* Task goal:
Output only the lines from the one holding "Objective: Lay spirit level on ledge" to the end of the data below, please, copied exactly.

* Data shown:
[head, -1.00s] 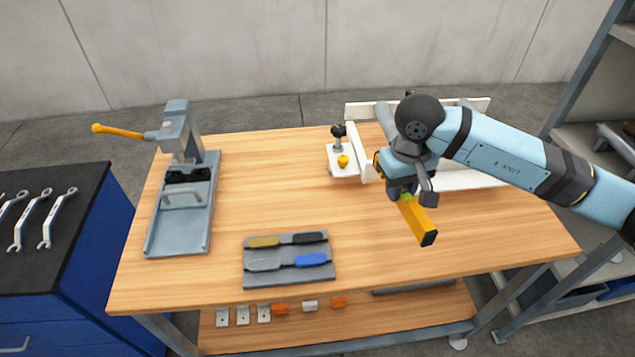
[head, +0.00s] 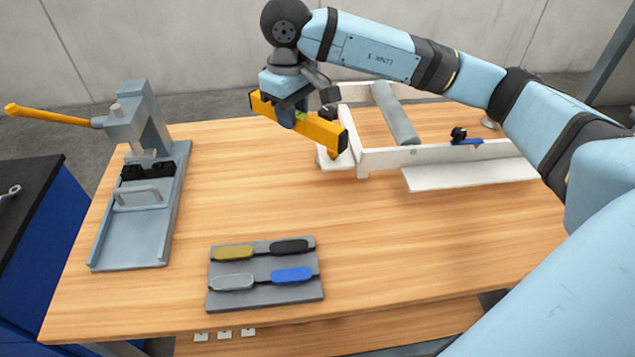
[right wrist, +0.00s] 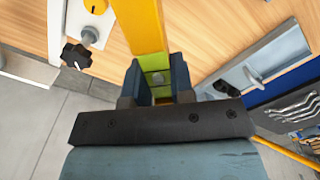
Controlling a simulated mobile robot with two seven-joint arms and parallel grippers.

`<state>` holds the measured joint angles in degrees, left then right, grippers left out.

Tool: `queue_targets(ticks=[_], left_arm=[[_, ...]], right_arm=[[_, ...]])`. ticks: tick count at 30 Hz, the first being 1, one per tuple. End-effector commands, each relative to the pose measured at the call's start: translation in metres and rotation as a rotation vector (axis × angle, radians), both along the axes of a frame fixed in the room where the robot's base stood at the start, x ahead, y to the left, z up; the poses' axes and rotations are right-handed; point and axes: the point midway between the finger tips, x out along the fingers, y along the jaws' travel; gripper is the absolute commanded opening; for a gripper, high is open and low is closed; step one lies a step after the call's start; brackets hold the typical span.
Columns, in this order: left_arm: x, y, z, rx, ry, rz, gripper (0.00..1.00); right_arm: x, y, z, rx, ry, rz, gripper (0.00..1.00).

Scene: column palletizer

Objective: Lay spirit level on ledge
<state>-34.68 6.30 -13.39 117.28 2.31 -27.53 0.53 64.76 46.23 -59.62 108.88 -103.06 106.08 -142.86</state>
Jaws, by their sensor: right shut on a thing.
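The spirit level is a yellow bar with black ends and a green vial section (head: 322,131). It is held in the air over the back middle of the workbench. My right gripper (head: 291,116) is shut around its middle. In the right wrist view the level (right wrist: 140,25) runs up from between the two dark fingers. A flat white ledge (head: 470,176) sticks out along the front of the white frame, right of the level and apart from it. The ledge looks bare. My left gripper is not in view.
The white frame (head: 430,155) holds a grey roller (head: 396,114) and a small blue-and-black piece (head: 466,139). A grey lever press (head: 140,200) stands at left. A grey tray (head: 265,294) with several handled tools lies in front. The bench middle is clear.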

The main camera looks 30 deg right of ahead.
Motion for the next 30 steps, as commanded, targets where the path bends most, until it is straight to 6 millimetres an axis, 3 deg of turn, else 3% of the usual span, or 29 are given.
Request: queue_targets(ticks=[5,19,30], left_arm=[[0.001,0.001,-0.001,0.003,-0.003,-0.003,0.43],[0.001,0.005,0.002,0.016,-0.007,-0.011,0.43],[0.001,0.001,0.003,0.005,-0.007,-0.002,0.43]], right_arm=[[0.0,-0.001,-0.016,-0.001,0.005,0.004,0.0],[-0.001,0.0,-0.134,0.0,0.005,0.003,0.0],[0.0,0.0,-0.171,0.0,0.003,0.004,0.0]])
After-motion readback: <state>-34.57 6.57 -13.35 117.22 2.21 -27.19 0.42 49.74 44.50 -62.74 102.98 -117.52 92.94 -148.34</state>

* Worked solution:
Objective: Lay spirit level on ledge
<state>-34.68 6.30 -13.39 117.28 2.31 -27.53 0.53 64.76 46.23 -59.62 108.88 -103.06 106.08 -142.86</state>
Jaws, by their sensor: right shut on a thing.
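The spirit level is a yellow bar with black ends and a green vial section (head: 322,131). It is held in the air over the back middle of the workbench. My right gripper (head: 291,116) is shut around its middle. In the right wrist view the level (right wrist: 140,25) runs up from between the two dark fingers. A flat white ledge (head: 470,176) sticks out along the front of the white frame, right of the level and apart from it. The ledge looks bare. My left gripper is not in view.
The white frame (head: 430,155) holds a grey roller (head: 396,114) and a small blue-and-black piece (head: 466,139). A grey lever press (head: 140,200) stands at left. A grey tray (head: 265,294) with several handled tools lies in front. The bench middle is clear.

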The main camera looks 30 deg right of ahead.
Motion for the next 30 steps, as commanded, targets where the path bends most, until it is straight to 6 millimetres an axis, 3 deg of turn, else 3% of the usual span, or 29 are given.
Request: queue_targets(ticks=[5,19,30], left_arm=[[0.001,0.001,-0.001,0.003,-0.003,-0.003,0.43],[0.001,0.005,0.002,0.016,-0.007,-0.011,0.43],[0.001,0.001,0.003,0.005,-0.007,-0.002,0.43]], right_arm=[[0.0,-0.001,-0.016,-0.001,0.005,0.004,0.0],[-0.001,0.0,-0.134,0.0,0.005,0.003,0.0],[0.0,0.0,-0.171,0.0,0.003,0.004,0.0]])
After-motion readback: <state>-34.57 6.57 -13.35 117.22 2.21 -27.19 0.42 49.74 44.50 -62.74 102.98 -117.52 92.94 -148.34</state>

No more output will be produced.